Ptolemy Moves the Earth Off-Center

Although Aristotle's model captured the minds of astronomers and lay persons alike for a thousand years, Ptolemy made it work. Probably working in the Egyptian city of Alexandria most of his adult life, Ptolemy made his proposal in a book called “Almagest” (or The Great Compilation) published about A.D. 145. To make Aristotle’s model work, Ptolemy had to move the Earth from the center of the Universe to a point offset from the center. He also had to abandon the steady motion of the planets around their orbits, instead having them move in their circular orbits at a variable speed which made them appear to move steadily around an imaginary “equant point” offset from the center of the Universe opposite from the Earth.

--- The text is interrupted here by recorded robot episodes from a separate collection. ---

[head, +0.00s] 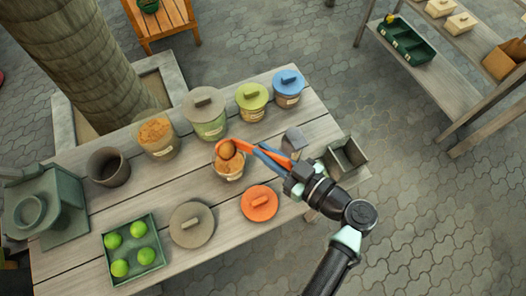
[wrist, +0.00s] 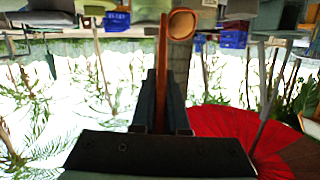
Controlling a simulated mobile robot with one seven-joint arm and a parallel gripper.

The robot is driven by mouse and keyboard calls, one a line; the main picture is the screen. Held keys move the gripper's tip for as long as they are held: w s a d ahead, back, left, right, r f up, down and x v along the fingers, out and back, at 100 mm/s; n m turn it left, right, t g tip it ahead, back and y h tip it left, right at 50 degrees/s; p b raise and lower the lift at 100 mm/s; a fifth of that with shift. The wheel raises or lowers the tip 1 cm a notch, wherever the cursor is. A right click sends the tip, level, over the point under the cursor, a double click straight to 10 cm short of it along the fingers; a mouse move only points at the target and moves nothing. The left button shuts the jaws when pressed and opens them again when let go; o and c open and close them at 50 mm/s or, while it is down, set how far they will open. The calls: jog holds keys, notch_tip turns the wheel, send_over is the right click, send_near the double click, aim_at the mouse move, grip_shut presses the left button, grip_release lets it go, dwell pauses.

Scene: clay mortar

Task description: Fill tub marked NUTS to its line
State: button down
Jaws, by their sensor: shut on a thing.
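My gripper (head: 287,166) is shut on the handle of an orange scoop (head: 238,145). The handle also shows between my fingers in the wrist view (wrist: 162,60). The scoop's bowl, which looks brown inside, is over an open clear tub (head: 229,172) with a pale label and orange-brown contents. I cannot tell whether the bowl touches the tub or how full it is. A larger open tub (head: 157,148) with heaped orange-brown contents stands to the left. The labels are too small to read, and I cannot make out a fill line.
Lidded tubs with grey (head: 205,101), green (head: 252,96) and blue (head: 288,82) lids stand behind. A grey lid (head: 191,224) and an orange lid (head: 260,203) lie in front. A dark pot (head: 108,167), a tray of green fruit (head: 134,249) and an open box (head: 345,158) are also near.

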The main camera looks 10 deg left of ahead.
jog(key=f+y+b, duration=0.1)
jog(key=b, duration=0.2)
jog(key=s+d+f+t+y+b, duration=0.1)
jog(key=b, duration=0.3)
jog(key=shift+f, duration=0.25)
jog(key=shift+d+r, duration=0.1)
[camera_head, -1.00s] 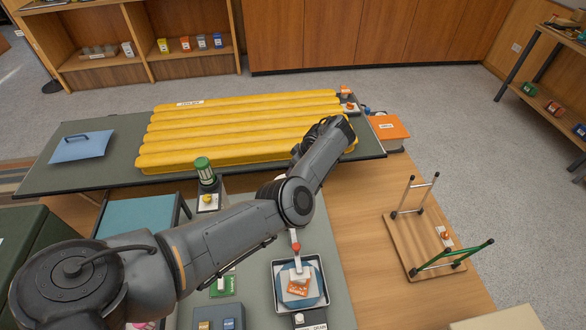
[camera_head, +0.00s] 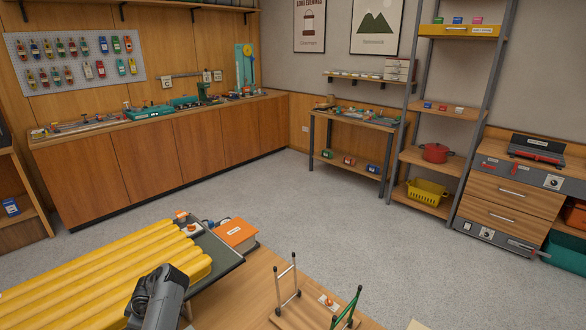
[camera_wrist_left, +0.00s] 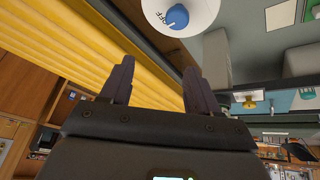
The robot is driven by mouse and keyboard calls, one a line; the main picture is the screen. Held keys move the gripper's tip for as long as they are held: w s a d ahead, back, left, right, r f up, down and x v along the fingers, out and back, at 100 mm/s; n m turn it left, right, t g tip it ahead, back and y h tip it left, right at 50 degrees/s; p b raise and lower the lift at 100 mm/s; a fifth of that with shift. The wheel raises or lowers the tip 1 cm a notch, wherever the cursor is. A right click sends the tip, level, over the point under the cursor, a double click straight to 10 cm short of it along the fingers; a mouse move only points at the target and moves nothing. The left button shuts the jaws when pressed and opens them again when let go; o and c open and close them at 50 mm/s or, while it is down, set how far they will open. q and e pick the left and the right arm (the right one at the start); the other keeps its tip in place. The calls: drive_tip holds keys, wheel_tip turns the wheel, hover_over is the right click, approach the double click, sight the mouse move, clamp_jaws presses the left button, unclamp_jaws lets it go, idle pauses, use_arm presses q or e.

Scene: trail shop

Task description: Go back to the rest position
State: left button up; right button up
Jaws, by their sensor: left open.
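My left gripper (camera_head: 146,292) is low in the head view, over the front part of the yellow ribbed sleeping pad (camera_head: 95,262). The left wrist view shows its two dark fingers (camera_wrist_left: 157,88) spread apart with nothing between them. The pad (camera_wrist_left: 85,50) runs behind the fingers there. A white round part with a blue knob marked OFF (camera_wrist_left: 177,20) is at the top of the wrist view, beyond the fingertips and apart from them. My right gripper is in neither view.
An orange box (camera_head: 236,233) is beside the pad's right end. A wooden board with upright metal legs (camera_head: 318,312) is at the bottom. Grey floor (camera_head: 330,215) lies open toward the workbench (camera_head: 352,138), the shelf rack (camera_head: 430,160) and the long wooden cabinet (camera_head: 150,165).

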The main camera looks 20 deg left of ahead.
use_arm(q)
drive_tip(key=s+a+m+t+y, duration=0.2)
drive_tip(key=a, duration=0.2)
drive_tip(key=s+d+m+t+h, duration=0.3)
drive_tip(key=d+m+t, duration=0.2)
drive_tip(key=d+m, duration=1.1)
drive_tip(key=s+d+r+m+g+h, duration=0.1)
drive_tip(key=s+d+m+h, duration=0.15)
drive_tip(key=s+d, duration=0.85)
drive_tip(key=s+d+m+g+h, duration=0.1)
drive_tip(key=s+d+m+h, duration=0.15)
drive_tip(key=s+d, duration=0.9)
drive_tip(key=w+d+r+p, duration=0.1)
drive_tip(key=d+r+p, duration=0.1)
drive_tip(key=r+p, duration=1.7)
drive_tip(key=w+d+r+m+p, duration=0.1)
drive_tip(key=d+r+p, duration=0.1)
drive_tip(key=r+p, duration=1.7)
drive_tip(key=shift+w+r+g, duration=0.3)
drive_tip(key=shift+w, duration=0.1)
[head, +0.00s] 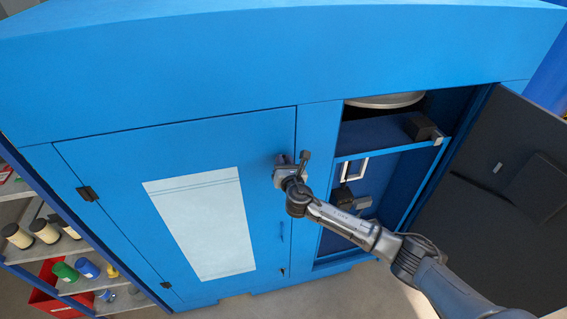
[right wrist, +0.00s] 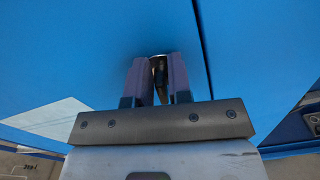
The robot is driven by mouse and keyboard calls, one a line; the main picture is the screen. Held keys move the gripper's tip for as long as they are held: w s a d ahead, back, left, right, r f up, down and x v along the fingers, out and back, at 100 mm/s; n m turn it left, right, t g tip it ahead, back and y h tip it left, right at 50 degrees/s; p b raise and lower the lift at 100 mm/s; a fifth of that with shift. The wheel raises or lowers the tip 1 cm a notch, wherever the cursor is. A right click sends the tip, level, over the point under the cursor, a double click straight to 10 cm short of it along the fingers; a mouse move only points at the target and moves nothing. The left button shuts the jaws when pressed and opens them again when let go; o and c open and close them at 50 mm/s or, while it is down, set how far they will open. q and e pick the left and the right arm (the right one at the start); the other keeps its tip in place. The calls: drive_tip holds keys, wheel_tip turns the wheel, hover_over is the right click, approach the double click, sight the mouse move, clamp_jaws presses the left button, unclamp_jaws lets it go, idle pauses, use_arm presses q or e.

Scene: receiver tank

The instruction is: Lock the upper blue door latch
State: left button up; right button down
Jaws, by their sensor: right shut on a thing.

Ptolemy was forced to abandon many of the fundamental principles of Aristotle’s model in order to save it from its apparent failures. The one concept Ptolemy did not abandon was the idea of an interconnected system of perfect spheres. In fact, Ptolemy’s model was careful to avoid any overlap of the epicycle spheres, presumably to maintain the reasonableness of these sphere’s as actual physical realities. 

Almagest and Ptolemy’s many other works were highly regarded by astronomers from antiquity through the Renaissance for their predictive power, ease of computation and clarity, but the soul of astronomy for most practitioners (probably including Ptolemy himself) remained Aristotle. There is hardly a better example of the power of an idea to overwhelm data, reason and logic once it has become firmly established. 

Like all of the other key developments in astronomy (and science in general, for that matter), we give Ptolemy credit for a host of new ideas because he pulled together the innovations of others, added his own key ingredients, and most of all because he expressed his conclusions in a way that others could appreciate. Our idea of science as a series of dramatic events that can be laid out on a timeline like this one is a useful one because it helps us see the evolution of modern notions from less modern ones. But this view masks the true nature of the evolution of knowledge – which is chaotic, prone to firmly held and persistent errors, rife with the worst kind of politics, and much more driven by a constant interaction of smaller (often incorrect) ideas that slowly congeal into a set of better notions vs. isolated flashes of insight that comes as a bolt from the blue.

The popular notion today is that the dogma of formal religions was the great impediment to advancement of scientific thought. But the persistence of Aristotle’s spheres despite contrary evidence is hard to blame on religious thought – surviving as it did through age after age of human history. Instead, I think this story illustrates much more fundamental human tendencies, both in habits of thought and political influences.